Então, talvez o mundo do jazz, com todas as suas fragilidades e improvisos, tenha uma lição a dar à comunidade, ou pelo menos um exemplo: como fazer muito com poucos recursos. O segredo está em parte na motivação das sucessivas gerações para irem mais longe, construirem um nome (ou uma marca, como agora é comum dizer-se de tudo) e superarem-se a si mesmas.
Tudo isto sucede num ambiente competitivo em que os trabalham menos e estudam menos ficam para trás, superados pelos seus pares, e num contexto muito exposto à concorrência, sendo que só os músicos mais profissionais conseguem atrair, à partida, homólogos estrangeiros de renome para com eles gravarem ou tocarem. Mais: tudo isto sucede sob o amplo excrutínio dos media e seus críticos epecializados em jazz, capazes de alavancar ou cilindrar uma carreira (veja-se o infeliz caso duma cantora bem conhecida cujo mais recente disco foi arrasado numa crítica do jornal Público).
O músico de jazz português, tal como sucede em todo o mundo, tem pois de ser muito bom para chegar vivo ao fim desta autêntica barragem de fogo.
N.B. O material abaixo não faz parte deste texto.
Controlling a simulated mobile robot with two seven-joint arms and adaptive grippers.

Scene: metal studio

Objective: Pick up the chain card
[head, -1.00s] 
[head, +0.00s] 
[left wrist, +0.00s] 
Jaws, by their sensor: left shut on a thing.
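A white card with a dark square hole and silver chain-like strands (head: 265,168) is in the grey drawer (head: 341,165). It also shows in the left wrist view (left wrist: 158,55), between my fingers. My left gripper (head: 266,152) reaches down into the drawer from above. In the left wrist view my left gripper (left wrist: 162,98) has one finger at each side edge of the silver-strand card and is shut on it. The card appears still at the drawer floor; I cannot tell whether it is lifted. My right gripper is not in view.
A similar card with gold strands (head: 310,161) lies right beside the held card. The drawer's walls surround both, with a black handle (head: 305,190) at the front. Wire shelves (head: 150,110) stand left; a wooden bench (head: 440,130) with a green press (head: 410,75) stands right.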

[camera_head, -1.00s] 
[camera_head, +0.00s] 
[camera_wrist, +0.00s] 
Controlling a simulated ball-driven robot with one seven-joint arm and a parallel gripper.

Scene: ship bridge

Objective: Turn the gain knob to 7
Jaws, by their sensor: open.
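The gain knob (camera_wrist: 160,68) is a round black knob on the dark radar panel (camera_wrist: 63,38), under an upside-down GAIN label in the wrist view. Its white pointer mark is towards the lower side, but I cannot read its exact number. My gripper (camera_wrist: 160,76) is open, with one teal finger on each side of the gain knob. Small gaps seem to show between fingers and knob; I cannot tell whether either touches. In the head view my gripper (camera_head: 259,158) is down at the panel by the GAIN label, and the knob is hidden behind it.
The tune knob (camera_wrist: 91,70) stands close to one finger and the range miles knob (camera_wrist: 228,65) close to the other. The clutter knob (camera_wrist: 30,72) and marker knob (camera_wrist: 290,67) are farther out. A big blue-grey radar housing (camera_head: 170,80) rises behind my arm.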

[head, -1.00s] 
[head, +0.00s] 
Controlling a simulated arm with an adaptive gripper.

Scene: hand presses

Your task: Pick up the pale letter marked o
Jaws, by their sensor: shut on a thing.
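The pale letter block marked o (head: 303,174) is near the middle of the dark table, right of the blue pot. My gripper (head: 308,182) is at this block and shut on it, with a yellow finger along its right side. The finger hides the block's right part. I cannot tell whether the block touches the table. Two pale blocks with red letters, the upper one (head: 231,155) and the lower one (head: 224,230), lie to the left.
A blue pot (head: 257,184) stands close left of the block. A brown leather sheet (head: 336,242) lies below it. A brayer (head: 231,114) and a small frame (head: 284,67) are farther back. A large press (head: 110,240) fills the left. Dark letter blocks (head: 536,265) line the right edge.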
Que direcções pode tomar esta Festa do Jazz?
Foto de João Moreira dos Santos
Na nossa opinião a Festa do Jazz do São Luiz tem ainda um largo campo de expansão.
Pela nossa parte gostaríamos, no futuro, de a ver a desenvolver uma vertente pedagógica dupla, actuando junto das crianças (e hoje em dia há dezenas de formatos pedagógicos para trocar o jazz por miúdos - vejam-se as acções realizadas nos EUA e também a que a Gulbenkian realizou no ano passado) e junto do público que só não gosta de jazz porque nunca lhe foi traduzido e explicado. Seria importante se parte das receitas pudessem ser canalizadas para criar um bolsa de estudo para os mais talentosos ou estudiosos.
Ainda no campo das escolas, era importante conseguir assegurar a representatividade de todas as regiões, para o que é urgente envolver o Algarve, Açores e Alentejo (sendo que a constituição da licenciatura em Jazz da Universidade de Évora deve a breve prazo torná-lo possível).
Para além destas actividades e das anteriormente referidas (júri internacional, ampliação do leque de parceiros, etc), gostaríamos que uma editora abraçasse este projecto e editasse anualmente em disco o combo vencedor e os instrumentistas premiados, o que não é difícil nem muito dispendioso, mas é certamente um estímulo para estes jovens músicos e para o jazz em Portugal.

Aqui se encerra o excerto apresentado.